▶ Dataset content
* BEGIN *

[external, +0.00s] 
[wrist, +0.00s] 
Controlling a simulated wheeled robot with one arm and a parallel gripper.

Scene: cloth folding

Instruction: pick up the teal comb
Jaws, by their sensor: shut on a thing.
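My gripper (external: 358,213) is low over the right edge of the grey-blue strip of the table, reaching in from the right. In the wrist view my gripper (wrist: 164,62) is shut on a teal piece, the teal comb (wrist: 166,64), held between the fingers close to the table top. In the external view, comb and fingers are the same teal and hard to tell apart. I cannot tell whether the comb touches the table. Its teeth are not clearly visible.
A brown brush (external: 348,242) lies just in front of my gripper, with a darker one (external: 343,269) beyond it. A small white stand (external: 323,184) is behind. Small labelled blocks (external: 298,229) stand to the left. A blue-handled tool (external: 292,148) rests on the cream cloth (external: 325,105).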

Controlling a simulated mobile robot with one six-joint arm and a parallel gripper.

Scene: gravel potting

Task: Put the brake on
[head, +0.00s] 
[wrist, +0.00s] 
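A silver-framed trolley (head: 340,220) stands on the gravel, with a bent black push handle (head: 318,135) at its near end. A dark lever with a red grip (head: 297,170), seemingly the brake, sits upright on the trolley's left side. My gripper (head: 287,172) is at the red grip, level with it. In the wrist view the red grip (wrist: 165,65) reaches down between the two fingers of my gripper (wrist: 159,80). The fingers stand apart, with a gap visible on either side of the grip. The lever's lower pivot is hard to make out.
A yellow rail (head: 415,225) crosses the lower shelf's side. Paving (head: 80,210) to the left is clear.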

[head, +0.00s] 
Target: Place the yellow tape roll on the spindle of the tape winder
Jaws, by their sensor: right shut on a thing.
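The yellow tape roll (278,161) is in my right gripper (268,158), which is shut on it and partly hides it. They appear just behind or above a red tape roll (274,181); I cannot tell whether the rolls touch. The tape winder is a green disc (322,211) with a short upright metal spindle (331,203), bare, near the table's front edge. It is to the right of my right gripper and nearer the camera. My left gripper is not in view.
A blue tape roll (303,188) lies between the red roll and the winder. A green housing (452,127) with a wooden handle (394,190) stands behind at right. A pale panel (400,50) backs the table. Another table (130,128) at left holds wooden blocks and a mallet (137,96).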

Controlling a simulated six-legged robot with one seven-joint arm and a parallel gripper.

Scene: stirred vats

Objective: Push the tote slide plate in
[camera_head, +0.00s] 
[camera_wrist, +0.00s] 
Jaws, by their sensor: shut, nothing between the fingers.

* END *

Extract every line above exactly as it stands.

[external, +0.00s] 
[wrist, +0.00s] 
Controlling a simulated wheeled robot with one arm and a parallel gripper.

Scene: cloth folding

Instruction: pick up the teal comb
Jaws, by their sensor: shut on a thing.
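My gripper (external: 358,213) is low over the right edge of the grey-blue strip of the table, reaching in from the right. In the wrist view my gripper (wrist: 164,62) is shut on a teal piece, the teal comb (wrist: 166,64), held between the fingers close to the table top. In the external view, comb and fingers are the same teal and hard to tell apart. I cannot tell whether the comb touches the table. Its teeth are not clearly visible.
A brown brush (external: 348,242) lies just in front of my gripper, with a darker one (external: 343,269) beyond it. A small white stand (external: 323,184) is behind. Small labelled blocks (external: 298,229) stand to the left. A blue-handled tool (external: 292,148) rests on the cream cloth (external: 325,105).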

Controlling a simulated mobile robot with one six-joint arm and a parallel gripper.

Scene: gravel potting

Task: Put the brake on
[head, +0.00s] 
[wrist, +0.00s] 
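A silver-framed trolley (head: 340,220) stands on the gravel, with a bent black push handle (head: 318,135) at its near end. A dark lever with a red grip (head: 297,170), seemingly the brake, sits upright on the trolley's left side. My gripper (head: 287,172) is at the red grip, level with it. In the wrist view the red grip (wrist: 165,65) reaches down between the two fingers of my gripper (wrist: 159,80). The fingers stand apart, with a gap visible on either side of the grip. The lever's lower pivot is hard to make out.
A yellow rail (head: 415,225) crosses the lower shelf's side. Paving (head: 80,210) to the left is clear.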

[head, +0.00s] 
Target: Place the yellow tape roll on the spindle of the tape winder
Jaws, by their sensor: right shut on a thing.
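The yellow tape roll (278,161) is in my right gripper (268,158), which is shut on it and partly hides it. They appear just behind or above a red tape roll (274,181); I cannot tell whether the rolls touch. The tape winder is a green disc (322,211) with a short upright metal spindle (331,203), bare, near the table's front edge. It is to the right of my right gripper and nearer the camera. My left gripper is not in view.
A blue tape roll (303,188) lies between the red roll and the winder. A green housing (452,127) with a wooden handle (394,190) stands behind at right. A pale panel (400,50) backs the table. Another table (130,128) at left holds wooden blocks and a mallet (137,96).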

Controlling a simulated six-legged robot with one seven-joint arm and a parallel gripper.

Scene: stirred vats

Objective: Push the tote slide plate in
[camera_head, +0.00s] 
[camera_wrist, +0.00s] 
Jaws, by their sensor: shut, nothing between the fingers.

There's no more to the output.